Data block:
######

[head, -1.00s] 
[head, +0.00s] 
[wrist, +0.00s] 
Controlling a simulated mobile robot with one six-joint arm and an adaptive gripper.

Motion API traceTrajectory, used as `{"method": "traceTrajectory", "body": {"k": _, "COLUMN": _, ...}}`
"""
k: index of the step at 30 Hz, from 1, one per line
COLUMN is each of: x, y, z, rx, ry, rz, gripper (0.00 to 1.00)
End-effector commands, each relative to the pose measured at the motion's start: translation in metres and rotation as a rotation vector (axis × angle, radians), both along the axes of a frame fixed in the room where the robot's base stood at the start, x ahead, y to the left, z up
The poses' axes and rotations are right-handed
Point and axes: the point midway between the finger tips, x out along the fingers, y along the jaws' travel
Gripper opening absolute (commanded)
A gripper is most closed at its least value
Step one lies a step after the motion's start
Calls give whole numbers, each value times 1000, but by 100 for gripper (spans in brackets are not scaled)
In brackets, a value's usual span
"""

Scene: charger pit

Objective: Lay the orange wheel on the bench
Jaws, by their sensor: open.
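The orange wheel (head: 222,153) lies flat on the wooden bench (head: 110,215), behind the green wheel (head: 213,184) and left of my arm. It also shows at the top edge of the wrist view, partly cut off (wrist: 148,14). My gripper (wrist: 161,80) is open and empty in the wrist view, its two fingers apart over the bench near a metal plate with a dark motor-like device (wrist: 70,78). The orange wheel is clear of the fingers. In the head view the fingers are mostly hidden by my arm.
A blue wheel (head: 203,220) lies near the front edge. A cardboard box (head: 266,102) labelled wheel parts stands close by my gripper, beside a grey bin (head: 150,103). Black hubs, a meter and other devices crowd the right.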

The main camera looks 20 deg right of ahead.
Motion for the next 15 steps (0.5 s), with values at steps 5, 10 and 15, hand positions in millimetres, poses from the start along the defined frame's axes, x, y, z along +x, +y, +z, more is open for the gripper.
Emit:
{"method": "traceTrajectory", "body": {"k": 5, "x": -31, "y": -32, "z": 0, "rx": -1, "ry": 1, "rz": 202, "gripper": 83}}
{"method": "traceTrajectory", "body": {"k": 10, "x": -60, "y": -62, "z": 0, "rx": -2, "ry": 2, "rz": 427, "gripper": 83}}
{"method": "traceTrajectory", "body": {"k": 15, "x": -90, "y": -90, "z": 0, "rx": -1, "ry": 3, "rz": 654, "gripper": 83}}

######

Request: Reproduce the whole listing word for word.

Task solution:
[head, -1.00s] 
[head, +0.00s] 
[wrist, +0.00s] 
Controlling a simulated mobile robot with one six-joint arm and an adaptive gripper.

Motion API traceTrajectory, used as `{"method": "traceTrajectory", "body": {"k": _, "COLUMN": _, ...}}`
"""
k: index of the step at 30 Hz, from 1, one per line
COLUMN is each of: x, y, z, rx, ry, rz, gripper (0.00 to 1.00)
End-effector commands, each relative to the pose measured at the motion's start: translation in metres and rotation as a rotation vector (axis × angle, radians), both along the axes of a frame fixed in the room where the robot's base stood at the start, x ahead, y to the left, z up
The poses' axes and rotations are right-handed
Point and axes: the point midway between the finger tips, x out along the fingers, y along the jaws' travel
Gripper opening absolute (commanded)
A gripper is most closed at its least value
Step one lies a step after the motion's start
Calls give whole numbers, each value times 1000, but by 100 for gripper (spans in brackets are not scaled)
In brackets, a value's usual span
"""

Scene: charger pit

Objective: Lay the orange wheel on the bench
Jaws, by their sensor: open.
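The orange wheel (head: 222,153) lies flat on the wooden bench (head: 110,215), behind the green wheel (head: 213,184) and left of my arm. It also shows at the top edge of the wrist view, partly cut off (wrist: 148,14). My gripper (wrist: 161,80) is open and empty in the wrist view, its two fingers apart over the bench near a metal plate with a dark motor-like device (wrist: 70,78). The orange wheel is clear of the fingers. In the head view the fingers are mostly hidden by my arm.
A blue wheel (head: 203,220) lies near the front edge. A cardboard box (head: 266,102) labelled wheel parts stands close by my gripper, beside a grey bin (head: 150,103). Black hubs, a meter and other devices crowd the right.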

The main camera looks 20 deg right of ahead.
Motion for the next 15 steps (0.5 s), with values at steps 5, 10 and 15, hand positions in millimetres, poses from the start along the defined frame's axes, x, y, z along +x, +y, +z, more is open for the gripper.
Emit:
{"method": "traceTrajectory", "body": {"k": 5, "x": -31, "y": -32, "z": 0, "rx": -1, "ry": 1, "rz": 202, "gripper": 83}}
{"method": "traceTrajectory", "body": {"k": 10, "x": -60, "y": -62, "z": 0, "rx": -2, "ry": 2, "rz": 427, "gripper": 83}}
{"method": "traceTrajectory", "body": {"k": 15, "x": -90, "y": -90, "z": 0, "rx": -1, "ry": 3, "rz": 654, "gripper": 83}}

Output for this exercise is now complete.